Заражение коммунизмом

Я был рад призыву в армию хотя бы из-за перемены обстановки. Попав в небольшую роту, я оказался самым грамотным человеком среди молодого пополнения. Из-за этого меня задержали в роте, хотя я имел основания идти в роту одногодков.
Мне с трудом удалось вырваться из канцелярии, куда меня сперва посадили в качестве переписчика. Но, будучи в строю, я все же получил нагрузку - писать стенную газету, рисовать к ней заголовки и карикатуры, а также обучать грамоте неграмотных красноармейцев. Будучи весьма дисциплинированным служакой, я аккуратно исполнял свои нагрузки и исправно нес строевую службу.
К командному составу я относился скрыто-настороженно, как к людям, служащим враждебной власти. Однако среди командиров были довольно милые и симпатичные люди, в особенности один беспартийный командир взвода. Очень симпатичным оказался политрук роты, всегда веселый, улыбавшийся и , казалось, проявлявший большую заботу и попечение о красноармейцах. Оба эти лица невольно располагали к себе. Кроме того, ко мне они относились весьма предупредительно и дружелюбно, и в, конце концов, я сдружился с ними.
Хотя я слушал политчас с внутренним предубеждением, но, как капля, долбящая камень, эта ежедневная порция политграмоты, к тому же преподносившаяся таким симпатичным человеком, каким был политрук, заставила меня призадуматься над некоторыми вопросами, вызвав таким образом незначительные пока сомнения в моих антисоветских взглядах, хотя я и очень упорно держался последних. Признаться, я почти ничего не знал о большевистской программе и судил о ней преимущественно по той жестокости, с которой большевики расправлялись со своими противниками, по грабежу и по продразверстке, каковая давно уже была отменена.
На задаваемые мною в частных беседах вопросы политрук, как мог, отвечал и сказал, что мне полезно будет вместе с ним побывать на политзанятиях, проводимых с командным и политическим составом комиссаром полка специальными лекторами из политотдела дивизии. Я стал посещать эти занятия и читать политическую литературу по заинтересовавшим меня вопросам.
Из лекций, книг и частных бесед я все больше и больше делал для себя открытий. Так, я открыл вдруг, что большевики борются за "справедливость", за "равенство", за "свободу", за "благо всего народа" и человечества. В большевистских науках с большой логичностью и последовательностью было "доказано", что капитализм ведет человечество к величайшим страданиям и полному порабощению. Большевики же несут "спасение" всему миру. Они построят подлинный коммунистический "рай" на земле, где каждый будет делать что умеет, но зато будет получать все, что ему надо.Этого "рая", естественно, можно достичь лишь жестокой борьбой, свергнув иго мирового капитала, к каковому свержению деятельно готовится весь мировой пролетариат, руководимый Коминтерном.
Я решительно не имел оснований оспаривать все это . Да и от кого я мог услышать разумную и глубокую критику или же узнать о положении заграницей и о существующих там замыслах?
Я начинал всерьез верить в благие намерения большевиков. Что касается их практической политики, проводившейся при НЭПе, то в ней, казалось, тоже не было ничего для меня отталкивающего. Таким образом, лишившись веры в Бога, потеряв надежду на свержение большевиков, оказавшись на распутье без цели и смысла в жизни, попав в такой большевистский котел, как армия, и невольно установив личный контакт с отдельными людьми большевистского лагеря, я усомнился сперва в своих антисоветских взглядах, а затем постепенно, будучи "просвещаем" коммунистическими "науками", примирился с большевизмом, а потом шаг за шагом стал воспринимать его идеи, пока окончательно не перешел на его платформу, приобретя, как мне казалось, цель в жизни, поверив, что он принесет человечеству справедливость и окончательное избавление от страданий, так часто терзавших мою душу.

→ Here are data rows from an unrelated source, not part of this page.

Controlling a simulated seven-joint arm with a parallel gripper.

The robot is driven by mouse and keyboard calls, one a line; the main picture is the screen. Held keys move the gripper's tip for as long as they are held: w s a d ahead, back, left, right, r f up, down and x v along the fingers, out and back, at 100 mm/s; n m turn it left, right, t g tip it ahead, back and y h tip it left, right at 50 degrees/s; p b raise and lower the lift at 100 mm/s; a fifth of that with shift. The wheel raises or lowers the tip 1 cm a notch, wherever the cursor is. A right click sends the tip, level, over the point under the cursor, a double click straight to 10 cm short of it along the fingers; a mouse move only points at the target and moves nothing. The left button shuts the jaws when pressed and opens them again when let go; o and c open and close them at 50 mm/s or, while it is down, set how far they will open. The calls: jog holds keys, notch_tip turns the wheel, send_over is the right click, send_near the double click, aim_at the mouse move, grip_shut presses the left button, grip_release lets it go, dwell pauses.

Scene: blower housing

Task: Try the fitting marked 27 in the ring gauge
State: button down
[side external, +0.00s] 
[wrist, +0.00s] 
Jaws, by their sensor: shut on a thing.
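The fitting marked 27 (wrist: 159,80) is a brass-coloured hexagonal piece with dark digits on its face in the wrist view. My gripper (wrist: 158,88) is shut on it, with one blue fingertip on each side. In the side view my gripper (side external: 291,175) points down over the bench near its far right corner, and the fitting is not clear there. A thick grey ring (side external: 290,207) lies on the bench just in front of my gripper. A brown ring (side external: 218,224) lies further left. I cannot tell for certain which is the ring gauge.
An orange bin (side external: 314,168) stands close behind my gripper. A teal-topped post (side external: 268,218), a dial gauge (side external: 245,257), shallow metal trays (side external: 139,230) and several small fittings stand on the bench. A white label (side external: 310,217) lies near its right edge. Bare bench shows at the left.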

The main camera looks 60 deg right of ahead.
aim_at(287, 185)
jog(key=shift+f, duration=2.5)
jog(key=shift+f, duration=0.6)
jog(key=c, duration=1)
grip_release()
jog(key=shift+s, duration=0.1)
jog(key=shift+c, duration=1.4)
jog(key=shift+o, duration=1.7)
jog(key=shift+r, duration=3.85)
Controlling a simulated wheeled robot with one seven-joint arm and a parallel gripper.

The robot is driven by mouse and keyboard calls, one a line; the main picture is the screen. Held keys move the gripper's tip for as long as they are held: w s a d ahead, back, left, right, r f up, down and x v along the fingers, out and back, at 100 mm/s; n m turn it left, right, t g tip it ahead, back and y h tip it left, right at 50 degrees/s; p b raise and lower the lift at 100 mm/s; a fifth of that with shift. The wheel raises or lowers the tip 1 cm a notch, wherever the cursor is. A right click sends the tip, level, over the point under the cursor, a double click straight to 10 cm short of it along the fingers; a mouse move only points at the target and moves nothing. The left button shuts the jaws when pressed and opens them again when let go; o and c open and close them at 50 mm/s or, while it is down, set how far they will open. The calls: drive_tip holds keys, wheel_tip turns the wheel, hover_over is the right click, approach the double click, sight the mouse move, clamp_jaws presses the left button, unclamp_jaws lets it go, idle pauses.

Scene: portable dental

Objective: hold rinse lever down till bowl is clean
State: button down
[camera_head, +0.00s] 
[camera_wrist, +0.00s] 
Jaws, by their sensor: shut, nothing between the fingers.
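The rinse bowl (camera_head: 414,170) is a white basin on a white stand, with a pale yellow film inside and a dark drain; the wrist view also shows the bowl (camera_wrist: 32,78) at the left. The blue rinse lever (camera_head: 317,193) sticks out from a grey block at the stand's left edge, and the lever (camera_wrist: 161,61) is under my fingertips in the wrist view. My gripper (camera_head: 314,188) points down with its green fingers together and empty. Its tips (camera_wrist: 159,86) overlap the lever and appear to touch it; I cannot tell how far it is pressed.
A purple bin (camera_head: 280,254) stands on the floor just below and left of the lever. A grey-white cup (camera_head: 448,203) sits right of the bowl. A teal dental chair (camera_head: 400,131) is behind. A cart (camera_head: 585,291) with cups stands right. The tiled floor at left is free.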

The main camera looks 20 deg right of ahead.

Никто и ничто этому моему "перевариванию", этой переделке, этому "просвещению" не противодействовал. Несомненно, что этим путем шло большинство красноармейцев, кроме тех, которые оставались верными Богу, или же были сильно ущемлены Советами.
Я читал все больше и больше большевистской литературы и на занятиях состязался с партийцами, закончившими коммунистический университет, удостаиваясь похвалы комиссара, что меня подкупало. Оформляемая мной газета заняла одно из первых мест на смотре стенных газет полка, и я получил новую нагрузку по работе в полковой редакции, для каковой цели меня иногда даже освобождали от строевых занятий.

Перед Пасхой при Доме Красной Армии был открыт двухнедельный антирелигиозный семинар, куда требовалось послать нескольких человек из каждой роты. Я также попал на этот семинар и, разумеется, был очень доволен, получая возможность "научно" вооружиться против Бога. Полученную мною душерастлевающую "науку" я с большим усердием применял для "просвещения" "заблудших" красноармейцев. Впоследствии я также посещал антирелигиозные семинары и помогал политруку и партийной ячейке в их антирелигиозной работе…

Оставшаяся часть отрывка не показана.